Problem to solve
Line by line, reproduce exactly the beginning of the listing below, ending with the line that contains "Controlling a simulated" and adding nothing.

>> Start Information shown

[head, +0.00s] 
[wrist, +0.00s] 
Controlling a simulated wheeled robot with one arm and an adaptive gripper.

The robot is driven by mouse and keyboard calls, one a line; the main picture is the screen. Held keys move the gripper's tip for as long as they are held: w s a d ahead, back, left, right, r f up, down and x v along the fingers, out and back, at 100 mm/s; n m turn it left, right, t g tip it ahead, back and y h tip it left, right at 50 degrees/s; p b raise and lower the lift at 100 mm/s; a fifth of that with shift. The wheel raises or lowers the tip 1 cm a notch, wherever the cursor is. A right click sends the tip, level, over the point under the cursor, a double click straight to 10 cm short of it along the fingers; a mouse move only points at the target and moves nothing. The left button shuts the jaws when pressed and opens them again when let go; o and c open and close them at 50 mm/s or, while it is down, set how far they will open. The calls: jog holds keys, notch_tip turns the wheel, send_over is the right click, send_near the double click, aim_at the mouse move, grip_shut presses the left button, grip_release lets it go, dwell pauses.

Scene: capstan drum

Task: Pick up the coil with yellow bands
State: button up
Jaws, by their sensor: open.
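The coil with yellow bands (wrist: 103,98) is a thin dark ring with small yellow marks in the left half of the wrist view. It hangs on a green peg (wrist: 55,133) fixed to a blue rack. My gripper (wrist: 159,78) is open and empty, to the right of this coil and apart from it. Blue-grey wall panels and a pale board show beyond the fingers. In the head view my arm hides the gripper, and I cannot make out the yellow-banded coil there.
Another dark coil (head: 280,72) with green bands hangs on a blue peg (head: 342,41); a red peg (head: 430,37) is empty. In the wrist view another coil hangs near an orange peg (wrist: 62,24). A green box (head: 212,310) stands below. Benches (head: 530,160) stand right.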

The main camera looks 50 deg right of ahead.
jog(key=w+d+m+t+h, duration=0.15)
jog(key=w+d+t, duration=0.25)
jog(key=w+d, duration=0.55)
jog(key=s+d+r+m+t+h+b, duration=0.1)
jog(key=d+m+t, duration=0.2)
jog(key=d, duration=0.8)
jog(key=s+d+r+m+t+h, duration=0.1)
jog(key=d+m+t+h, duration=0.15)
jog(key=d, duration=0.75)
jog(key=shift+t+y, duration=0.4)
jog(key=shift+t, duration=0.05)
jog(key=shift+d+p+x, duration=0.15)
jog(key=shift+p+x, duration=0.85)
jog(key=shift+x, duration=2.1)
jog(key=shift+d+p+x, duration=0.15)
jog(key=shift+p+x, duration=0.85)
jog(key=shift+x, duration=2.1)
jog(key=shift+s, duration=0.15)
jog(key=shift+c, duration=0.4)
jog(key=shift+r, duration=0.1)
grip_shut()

>> End Information shown

Task response
[head, +0.00s] 
[wrist, +0.00s] 
Controlling a simulated wheeled robot with one arm and an adaptive gripper.

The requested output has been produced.